Which, it, um, didn't.

It was a panic, a collective delusion, born of paranoia and a hyper-spiritual worldview that had folded in on itself and divorced itself from the reality of God's creation.  Victims recounted stories of abuse that, upon actual examination, proved to be what amounted to implanted memories, embedded in damaged souls by "counselors" who were so eager to find abuse that they found it everywhere they looked.

So the book begins with, among other things, an uncritical recounting of a discredited fabrication?  Lord ha' mercy.

I read on, working through that first month with the taste of several grains of salt in my mouth.

And despite that really, really awkward and jarring note at the beginning, it wasn't terrible, or evil.  Sort of pleasant, in an encouraging, uplifting sort of way.  Sure, it didn't sound all that much like the Jesus I know.  There weren't parables, or stories, or complex explications of the interwoven nature of our identities and that our Creator.

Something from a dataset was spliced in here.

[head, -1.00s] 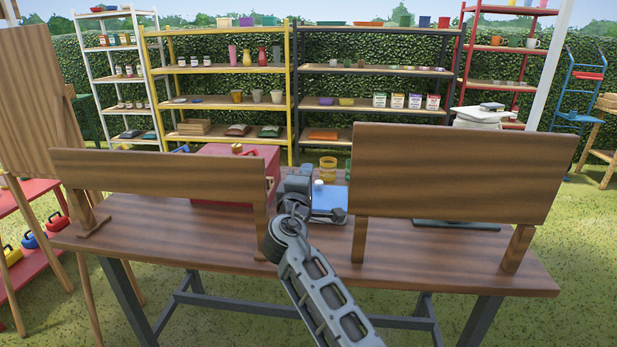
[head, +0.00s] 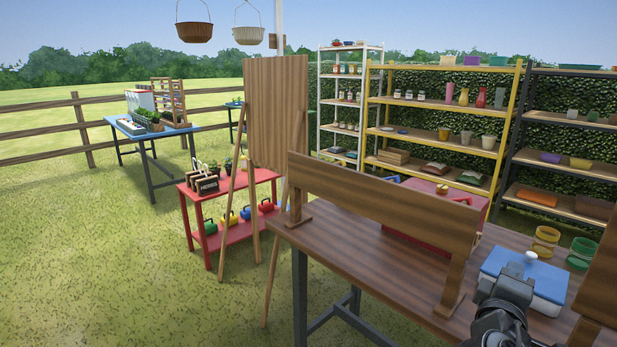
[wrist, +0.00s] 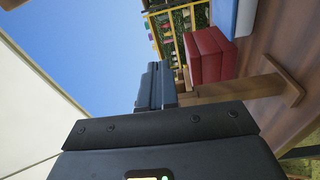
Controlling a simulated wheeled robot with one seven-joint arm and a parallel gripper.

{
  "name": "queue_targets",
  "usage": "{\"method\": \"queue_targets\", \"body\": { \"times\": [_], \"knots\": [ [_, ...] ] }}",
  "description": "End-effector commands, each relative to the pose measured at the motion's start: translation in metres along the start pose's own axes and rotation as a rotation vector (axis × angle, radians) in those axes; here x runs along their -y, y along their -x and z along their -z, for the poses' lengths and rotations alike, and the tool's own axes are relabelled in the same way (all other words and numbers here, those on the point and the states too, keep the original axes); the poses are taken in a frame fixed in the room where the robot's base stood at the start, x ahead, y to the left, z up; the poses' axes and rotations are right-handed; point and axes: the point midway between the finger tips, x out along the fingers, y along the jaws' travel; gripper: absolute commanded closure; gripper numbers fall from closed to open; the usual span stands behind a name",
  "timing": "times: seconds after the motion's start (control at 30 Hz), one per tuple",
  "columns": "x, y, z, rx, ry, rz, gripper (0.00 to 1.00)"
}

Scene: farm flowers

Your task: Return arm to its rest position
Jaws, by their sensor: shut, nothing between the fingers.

Just words of encouragement and support, mingled in with an inspirational passage or three each day.

Was it Jesus talking?  Well, no, not technically, not in the unmediated-direct-line-to-Jesus sense of it.  I just don't buy that, any more than I buy any assertion without critically assessing it.

But was it morally or ethically antithetical to the teachings of Jesus?  No.  No it wasn't.

So, the way I figure it, it sort of is Jesus, in the way that every one of us who follows him is Jesus.  Taken that way, it wasn't half bad.  Not really my cup of tea, but so it goes.